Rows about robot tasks
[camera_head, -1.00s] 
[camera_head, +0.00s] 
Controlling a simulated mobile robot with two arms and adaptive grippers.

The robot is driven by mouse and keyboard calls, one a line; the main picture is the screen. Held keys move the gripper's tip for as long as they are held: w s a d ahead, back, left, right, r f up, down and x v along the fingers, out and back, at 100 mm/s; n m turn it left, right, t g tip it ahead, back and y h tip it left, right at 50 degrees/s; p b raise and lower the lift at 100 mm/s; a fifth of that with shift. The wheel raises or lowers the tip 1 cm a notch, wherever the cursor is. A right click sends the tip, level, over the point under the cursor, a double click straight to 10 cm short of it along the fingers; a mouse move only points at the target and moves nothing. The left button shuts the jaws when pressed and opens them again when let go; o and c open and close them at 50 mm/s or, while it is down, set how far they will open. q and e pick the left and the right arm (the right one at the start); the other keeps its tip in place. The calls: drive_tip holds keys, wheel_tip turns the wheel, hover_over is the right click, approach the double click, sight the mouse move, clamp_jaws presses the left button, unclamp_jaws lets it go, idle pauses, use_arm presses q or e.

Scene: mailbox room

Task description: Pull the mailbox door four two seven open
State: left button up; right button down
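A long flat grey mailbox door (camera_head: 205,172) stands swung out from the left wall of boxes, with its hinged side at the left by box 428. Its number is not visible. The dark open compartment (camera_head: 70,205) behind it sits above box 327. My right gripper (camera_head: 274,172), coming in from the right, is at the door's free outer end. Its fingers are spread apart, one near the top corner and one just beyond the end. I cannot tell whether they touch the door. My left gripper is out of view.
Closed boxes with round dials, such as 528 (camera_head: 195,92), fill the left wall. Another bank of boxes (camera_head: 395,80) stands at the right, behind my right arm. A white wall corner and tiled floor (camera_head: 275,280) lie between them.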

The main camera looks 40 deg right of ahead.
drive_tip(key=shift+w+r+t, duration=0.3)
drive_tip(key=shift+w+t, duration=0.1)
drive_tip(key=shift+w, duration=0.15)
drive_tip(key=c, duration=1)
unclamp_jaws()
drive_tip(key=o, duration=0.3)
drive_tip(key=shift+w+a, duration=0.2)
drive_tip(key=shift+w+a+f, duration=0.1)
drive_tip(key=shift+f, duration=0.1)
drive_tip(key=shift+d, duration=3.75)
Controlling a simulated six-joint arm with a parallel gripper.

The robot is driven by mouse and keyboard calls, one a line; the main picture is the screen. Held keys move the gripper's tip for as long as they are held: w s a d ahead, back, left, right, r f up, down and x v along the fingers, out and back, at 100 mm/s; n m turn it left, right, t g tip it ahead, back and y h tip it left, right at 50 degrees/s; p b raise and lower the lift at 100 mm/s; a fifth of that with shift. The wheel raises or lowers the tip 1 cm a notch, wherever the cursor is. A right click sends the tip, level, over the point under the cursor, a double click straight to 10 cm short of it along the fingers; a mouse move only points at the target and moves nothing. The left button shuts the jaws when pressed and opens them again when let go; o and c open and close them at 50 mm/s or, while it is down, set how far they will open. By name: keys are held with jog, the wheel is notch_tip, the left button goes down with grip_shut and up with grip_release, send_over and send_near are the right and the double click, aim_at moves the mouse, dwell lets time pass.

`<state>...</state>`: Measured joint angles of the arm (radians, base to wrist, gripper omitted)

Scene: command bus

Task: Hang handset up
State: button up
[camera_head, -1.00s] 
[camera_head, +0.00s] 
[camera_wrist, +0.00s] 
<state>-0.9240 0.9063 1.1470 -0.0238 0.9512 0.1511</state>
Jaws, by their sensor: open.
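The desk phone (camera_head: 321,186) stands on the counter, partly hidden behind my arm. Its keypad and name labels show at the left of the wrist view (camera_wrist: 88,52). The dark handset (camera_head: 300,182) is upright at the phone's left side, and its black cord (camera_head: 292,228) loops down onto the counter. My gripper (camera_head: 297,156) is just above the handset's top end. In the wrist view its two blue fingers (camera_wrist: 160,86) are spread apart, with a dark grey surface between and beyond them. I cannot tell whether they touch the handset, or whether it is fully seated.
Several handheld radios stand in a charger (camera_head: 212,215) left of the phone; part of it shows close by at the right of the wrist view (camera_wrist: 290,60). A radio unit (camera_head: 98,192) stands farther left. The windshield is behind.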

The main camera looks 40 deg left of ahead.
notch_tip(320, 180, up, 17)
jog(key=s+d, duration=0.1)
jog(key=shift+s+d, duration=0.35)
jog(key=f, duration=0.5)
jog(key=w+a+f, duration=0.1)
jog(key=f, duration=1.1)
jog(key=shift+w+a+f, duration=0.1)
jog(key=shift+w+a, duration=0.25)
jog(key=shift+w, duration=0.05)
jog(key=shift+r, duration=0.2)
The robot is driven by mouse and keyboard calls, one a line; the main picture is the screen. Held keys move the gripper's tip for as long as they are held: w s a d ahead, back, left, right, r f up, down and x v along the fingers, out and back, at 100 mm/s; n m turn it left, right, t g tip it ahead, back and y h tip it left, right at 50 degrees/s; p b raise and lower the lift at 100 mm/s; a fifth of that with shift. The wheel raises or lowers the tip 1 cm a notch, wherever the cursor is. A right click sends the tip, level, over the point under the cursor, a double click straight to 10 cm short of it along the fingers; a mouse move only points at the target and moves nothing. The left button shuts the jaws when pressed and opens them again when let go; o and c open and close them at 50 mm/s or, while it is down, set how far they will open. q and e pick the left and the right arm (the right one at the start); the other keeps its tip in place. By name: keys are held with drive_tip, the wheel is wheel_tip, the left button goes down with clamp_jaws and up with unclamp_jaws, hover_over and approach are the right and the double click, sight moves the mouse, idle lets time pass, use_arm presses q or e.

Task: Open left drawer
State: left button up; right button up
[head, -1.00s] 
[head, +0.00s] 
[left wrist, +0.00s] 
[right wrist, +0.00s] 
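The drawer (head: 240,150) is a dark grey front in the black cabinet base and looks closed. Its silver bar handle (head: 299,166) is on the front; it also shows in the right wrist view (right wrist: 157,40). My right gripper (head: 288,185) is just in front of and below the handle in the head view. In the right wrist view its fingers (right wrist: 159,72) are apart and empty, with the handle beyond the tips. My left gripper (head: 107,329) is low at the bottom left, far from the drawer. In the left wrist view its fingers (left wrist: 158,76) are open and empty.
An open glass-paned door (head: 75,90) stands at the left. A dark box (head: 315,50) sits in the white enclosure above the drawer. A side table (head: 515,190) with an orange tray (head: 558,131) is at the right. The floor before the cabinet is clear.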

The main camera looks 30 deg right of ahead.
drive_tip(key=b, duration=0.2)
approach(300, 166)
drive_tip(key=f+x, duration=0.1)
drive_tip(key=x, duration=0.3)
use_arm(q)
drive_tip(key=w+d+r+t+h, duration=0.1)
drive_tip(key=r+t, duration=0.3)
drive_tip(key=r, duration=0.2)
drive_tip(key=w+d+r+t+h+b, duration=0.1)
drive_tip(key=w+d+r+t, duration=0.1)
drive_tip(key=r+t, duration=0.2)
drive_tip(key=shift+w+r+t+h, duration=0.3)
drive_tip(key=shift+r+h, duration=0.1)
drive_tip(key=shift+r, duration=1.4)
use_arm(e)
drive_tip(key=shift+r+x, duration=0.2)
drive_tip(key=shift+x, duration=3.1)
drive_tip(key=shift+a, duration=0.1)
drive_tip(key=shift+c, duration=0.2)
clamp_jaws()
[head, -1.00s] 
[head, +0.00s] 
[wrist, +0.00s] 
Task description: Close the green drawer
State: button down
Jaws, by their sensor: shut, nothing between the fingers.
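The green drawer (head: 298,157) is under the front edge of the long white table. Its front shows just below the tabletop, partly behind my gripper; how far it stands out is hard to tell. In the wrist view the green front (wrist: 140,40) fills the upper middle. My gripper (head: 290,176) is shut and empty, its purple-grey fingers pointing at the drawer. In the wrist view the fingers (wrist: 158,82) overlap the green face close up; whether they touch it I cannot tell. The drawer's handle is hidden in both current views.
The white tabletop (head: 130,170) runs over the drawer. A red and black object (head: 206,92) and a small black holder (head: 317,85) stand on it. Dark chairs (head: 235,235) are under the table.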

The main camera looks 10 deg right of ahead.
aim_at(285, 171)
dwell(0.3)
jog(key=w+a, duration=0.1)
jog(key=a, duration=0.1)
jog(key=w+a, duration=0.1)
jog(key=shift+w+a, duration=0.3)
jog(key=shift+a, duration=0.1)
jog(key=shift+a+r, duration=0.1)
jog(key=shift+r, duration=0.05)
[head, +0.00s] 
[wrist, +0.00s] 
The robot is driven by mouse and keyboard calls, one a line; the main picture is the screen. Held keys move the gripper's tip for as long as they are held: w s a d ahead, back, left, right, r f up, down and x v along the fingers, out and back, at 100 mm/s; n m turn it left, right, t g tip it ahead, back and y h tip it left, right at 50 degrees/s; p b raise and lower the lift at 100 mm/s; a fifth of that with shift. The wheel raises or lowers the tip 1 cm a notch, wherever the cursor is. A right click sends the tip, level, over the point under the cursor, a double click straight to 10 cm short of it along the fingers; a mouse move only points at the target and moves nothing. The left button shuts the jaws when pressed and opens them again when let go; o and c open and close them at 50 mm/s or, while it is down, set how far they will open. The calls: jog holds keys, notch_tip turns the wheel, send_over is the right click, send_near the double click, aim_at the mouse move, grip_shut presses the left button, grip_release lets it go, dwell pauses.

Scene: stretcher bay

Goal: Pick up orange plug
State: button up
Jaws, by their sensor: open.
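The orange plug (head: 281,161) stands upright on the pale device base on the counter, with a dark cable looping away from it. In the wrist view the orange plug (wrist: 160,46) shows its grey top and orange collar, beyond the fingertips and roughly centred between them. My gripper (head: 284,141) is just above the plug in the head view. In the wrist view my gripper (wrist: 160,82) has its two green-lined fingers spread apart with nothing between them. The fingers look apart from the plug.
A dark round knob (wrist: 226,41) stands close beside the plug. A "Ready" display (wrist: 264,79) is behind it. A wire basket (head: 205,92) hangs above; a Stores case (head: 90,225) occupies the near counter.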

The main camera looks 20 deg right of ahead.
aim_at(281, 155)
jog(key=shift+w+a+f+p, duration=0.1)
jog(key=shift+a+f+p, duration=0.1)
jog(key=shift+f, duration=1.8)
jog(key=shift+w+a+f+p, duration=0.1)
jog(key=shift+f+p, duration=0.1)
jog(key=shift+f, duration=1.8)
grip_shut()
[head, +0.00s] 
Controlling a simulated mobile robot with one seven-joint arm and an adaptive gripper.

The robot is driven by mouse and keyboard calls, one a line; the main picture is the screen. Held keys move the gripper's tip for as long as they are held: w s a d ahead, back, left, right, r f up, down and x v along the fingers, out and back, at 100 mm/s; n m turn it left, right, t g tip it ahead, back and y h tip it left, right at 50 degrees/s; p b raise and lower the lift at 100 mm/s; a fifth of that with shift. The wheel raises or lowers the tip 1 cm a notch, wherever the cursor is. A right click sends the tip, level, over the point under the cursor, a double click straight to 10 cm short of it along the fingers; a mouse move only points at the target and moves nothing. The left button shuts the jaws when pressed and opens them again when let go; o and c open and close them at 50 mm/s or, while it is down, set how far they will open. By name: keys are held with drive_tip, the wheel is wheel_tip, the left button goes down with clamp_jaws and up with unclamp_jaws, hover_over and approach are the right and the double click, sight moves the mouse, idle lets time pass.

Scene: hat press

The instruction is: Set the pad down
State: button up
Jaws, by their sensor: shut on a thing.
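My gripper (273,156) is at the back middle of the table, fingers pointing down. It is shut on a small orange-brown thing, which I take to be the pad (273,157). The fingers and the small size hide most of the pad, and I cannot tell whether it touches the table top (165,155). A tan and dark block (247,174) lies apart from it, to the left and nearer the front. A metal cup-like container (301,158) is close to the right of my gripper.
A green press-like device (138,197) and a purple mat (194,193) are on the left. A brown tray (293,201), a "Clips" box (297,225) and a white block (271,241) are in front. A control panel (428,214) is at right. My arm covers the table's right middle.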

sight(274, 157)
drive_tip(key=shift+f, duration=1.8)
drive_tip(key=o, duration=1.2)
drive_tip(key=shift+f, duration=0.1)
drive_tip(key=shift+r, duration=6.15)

**Short task**
Quote the records above exactly, from the first line through the line containing "Controlling a simulated mobile robot with two", and nothing more.

**Final answer**
[camera_head, -1.00s] 
[camera_head, +0.00s] 
Controlling a simulated mobile robot with two arms and adaptive grippers.

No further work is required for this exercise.